A regular on the cabaret circuit as Lady M, his foul mouthed drag alter-ego, Twaits is eager to avoid any simplified ‘queer’ categorizations about his one man show Confessions Of A Dancewhore, now playing at Trafalgar Studios. “I wouldn’t call it a gay theatre show, the politics has to be there in a way that is accessible to a straight middle class white mother of three”. Indeed with Confessions Twaits is keen to avoid any categorizations about identity, gay or otherwise. “I started writing something that was about personality and the different sides of people’s personalities, who you are with friends down the pub, or your parents, or work…”

Whilst this is something that we can all relate to, as a flagship show for London Pride he understands and is proud (excuse the pun) of this part of his life; “I’m a gay man, if I have one hour and 20 minutes talking about my personality and the way I am in life and nothing about homosexuality comes into it then I haven’t dug very deep.”

Created three years ago at Mountview, Confessions was initially an MA dissertation project that was born out of a frustration with a school casting ethos where “they push you away from your natural instinct, so I was playing sea captains and evil fathers and dukes.” It’s hard not to find this a rather hilarious image when looking at the elfin-like Twaits and it’s easy to see that this would be frustrating. “I never got a fop in restoration!” he bemoans elegantly.
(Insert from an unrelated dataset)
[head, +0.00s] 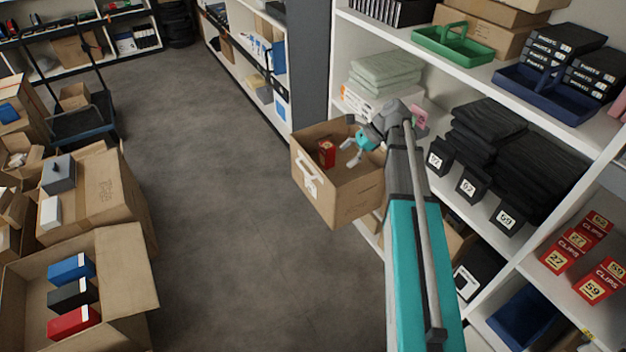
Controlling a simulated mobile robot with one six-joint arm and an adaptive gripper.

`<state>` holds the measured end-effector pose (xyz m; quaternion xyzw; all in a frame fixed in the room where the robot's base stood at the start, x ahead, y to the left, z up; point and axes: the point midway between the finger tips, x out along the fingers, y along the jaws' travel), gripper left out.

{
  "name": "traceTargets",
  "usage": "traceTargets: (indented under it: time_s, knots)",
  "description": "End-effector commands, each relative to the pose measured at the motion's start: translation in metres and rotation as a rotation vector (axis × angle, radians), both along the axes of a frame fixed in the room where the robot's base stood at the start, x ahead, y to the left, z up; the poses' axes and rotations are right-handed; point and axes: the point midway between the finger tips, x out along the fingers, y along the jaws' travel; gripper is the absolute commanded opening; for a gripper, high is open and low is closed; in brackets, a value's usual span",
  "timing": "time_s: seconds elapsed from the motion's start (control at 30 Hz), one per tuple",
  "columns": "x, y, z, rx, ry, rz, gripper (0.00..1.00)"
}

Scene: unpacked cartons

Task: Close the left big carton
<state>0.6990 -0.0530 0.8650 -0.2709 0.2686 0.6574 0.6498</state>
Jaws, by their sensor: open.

It was an instant hit quickly followed by a period of research and development at The Oval House Theatre where it was given a First Bite and then a full run; “At Mountview it had its head in academia which sounds really pretentious but it wasn’t a commercial piece it was an exploratory one.” At the end of his time at The Oval House it had become both “After the three week rehearsal period and the three week run that was where it became the show it is today.”

A university student with a reputation for stunning visuals, it is clear from Twaits’ earlier work that stagecraft has always been massively important to him. It seems this is still the case, with Confessions incorporating a number of lovely multi-media moments including seven versions of Twaits performing a politicized Cell Block Tango and a painful conversation with the younger, straight him.

With influences that range from lo-fi Queer Theatre icons such as Peggy Shaw, Split Britches, Kate Bornstein and Tim Miller to the epic events of Robert Lepage, Pina Bausch and Robert Wilson, Twaits’ productions sit somewhere between polished finery and a rawer, more grass roots mentality.

What results from this eclectic marriage is a glitzy show with something firmly to say and a hefty distaste for kitchen-sink realism; “When I’m creating work I’m not really that bothered about, I’m going to get in trouble if I say it (!), but a story isn’t as important to me as the visual – what’s being said is, but a story with a character and a beginning, middle and end…isn’t actually the important thing, it’s making a piece of theatre a piece of ‘theatre’, I don’t want to reenact something that you could see in Eastenders.”

Not that he’s against this type of acting work. Now with a healthy body of solo work behind him (Icons and The One You Love currently in development) Twaits is looking to take on more acting roles and he’s definitely not snobby; “I’d love to be ‘corpse on slab’ in the new Lynda La Plante, all of that I’m more than happy to do and want to do in fact. But I’ll always be a theatrical performer within the confines of my own work.”

Speaking to this constantly shifting artist Twaits’ ethos, it seems, is all about looking forward, change and development so why come back to an old show for Pride 2010? He thinks studiously, “There’s a certain audience that comes with a West End show, and when given the opportunity to take this show, which is an alternative show, to the West End I jumped at it and I don’t feel it will be the last time I do Confessions because as a show itself it’s always changing… although (with typical fluidity) I have no plans to do Confessions after it!” And with that and a twinkle in his eye he’s off with a gorgeous blonde wig under one arm and a psychological essay on the Id, Ego and Superego in the other.


Confessions of A Dancewhore continues at Trafalgar Studios 2 until 3 July 2010.